=== What you will do ===
Exactly retype the lines from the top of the data through the line containing "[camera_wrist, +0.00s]", leaving out every picture.

(Robot episode rows)
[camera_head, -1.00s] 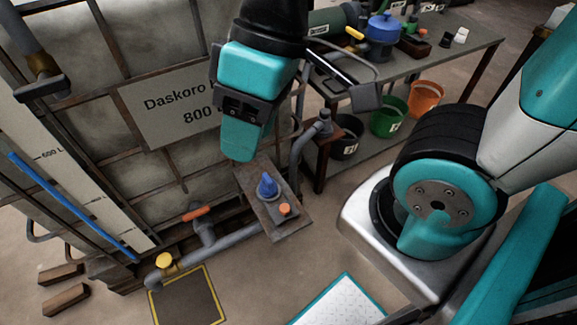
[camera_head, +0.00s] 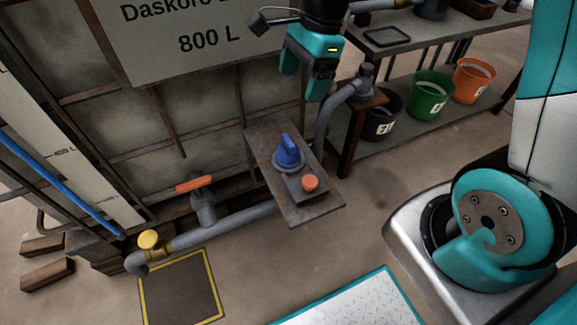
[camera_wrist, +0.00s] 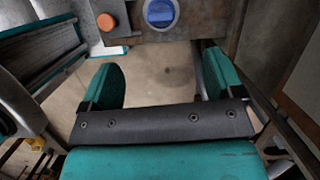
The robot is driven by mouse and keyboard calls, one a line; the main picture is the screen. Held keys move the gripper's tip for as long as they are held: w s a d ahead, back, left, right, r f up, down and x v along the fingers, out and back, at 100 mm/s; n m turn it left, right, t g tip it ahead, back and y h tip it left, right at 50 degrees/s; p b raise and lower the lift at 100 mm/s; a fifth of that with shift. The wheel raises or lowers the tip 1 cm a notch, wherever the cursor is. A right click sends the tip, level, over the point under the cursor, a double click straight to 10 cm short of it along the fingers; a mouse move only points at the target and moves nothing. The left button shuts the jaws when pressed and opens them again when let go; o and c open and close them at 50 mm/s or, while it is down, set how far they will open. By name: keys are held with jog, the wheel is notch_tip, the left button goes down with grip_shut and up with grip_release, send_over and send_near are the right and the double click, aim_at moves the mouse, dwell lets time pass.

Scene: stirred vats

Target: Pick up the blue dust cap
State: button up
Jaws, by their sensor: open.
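A blue knob-like piece (camera_head: 288,150) with a raised ridge sits in a grey ring on a small plate on the brown shelf board (camera_head: 258,150). I cannot tell whether it is the dust cap; no other small blue cap is in view. It also shows at the top of the wrist view (camera_wrist: 161,12), seen from above. My gripper (camera_head: 304,75) is open and empty, above and behind the board in the head view. In the wrist view its two teal fingers (camera_wrist: 162,78) are wide apart, with floor between them and the blue piece beyond the tips.
An orange button (camera_head: 310,183) is beside the blue piece. A grey pipe (camera_head: 225,226) with an orange-handled valve (camera_head: 194,184) and a yellow cap (camera_head: 148,239) runs low along the vat. A bent pipe (camera_head: 335,115) stands right of the board. Buckets (camera_head: 433,91) sit under the bench.

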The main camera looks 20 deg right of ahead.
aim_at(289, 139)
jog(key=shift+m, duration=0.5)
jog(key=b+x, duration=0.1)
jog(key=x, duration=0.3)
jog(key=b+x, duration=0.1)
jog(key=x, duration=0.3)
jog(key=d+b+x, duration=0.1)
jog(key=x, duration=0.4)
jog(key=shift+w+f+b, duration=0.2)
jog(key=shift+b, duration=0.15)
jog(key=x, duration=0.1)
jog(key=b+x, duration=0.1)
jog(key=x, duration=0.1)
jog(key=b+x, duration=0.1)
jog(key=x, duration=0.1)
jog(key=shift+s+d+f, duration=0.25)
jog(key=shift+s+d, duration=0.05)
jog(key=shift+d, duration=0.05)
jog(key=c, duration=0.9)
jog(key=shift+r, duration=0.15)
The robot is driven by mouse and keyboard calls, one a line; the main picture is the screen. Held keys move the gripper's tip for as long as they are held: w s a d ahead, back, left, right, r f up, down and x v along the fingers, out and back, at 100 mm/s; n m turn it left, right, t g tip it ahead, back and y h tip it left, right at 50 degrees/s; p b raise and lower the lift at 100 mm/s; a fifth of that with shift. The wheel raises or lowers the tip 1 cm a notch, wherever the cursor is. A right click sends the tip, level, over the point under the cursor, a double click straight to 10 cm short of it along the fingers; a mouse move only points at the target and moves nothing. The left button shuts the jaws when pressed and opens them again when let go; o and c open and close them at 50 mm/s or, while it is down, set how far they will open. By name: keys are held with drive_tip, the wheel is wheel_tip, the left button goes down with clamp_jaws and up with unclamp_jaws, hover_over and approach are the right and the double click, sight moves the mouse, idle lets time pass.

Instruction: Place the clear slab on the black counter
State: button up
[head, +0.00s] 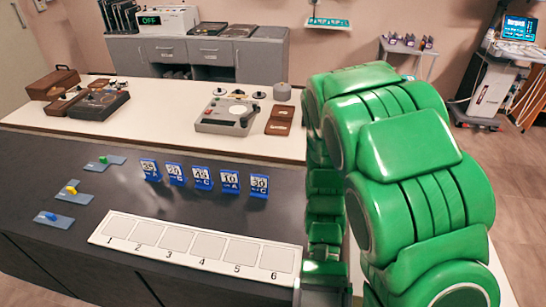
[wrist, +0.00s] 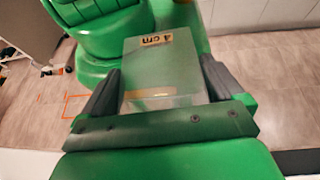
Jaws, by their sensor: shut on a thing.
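The clear slab (wrist: 158,68) shows in the wrist view as a see-through greenish block with a "4 cm" label. My gripper (wrist: 160,88) is shut on it, with one dark finger against each side. The black counter (head: 125,190) fills the front left of the head view. In that view my green arm reaches down at the right end of the counter, and the fingers and slab are hidden there. In the wrist view a wood-look floor lies beyond the slab, and I cannot tell how high it is held.
A white strip with squares numbered 1 to 6 (head: 195,245) lies along the counter's front. Several blue number cards (head: 203,178) stand behind it. Small plates with green (head: 103,160), yellow and blue pieces lie at left. A white table (head: 165,118) with instruments stands behind.

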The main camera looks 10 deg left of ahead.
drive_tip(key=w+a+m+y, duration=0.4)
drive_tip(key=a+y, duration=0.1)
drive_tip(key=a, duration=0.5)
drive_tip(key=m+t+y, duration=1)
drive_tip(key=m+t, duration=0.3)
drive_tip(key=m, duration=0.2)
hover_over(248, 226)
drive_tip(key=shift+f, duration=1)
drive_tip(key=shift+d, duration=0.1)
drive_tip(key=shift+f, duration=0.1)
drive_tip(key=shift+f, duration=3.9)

=== Final result ===
[camera_head, -1.00s] 
[camera_head, +0.00s] 
[camera_wrist, +0.00s] 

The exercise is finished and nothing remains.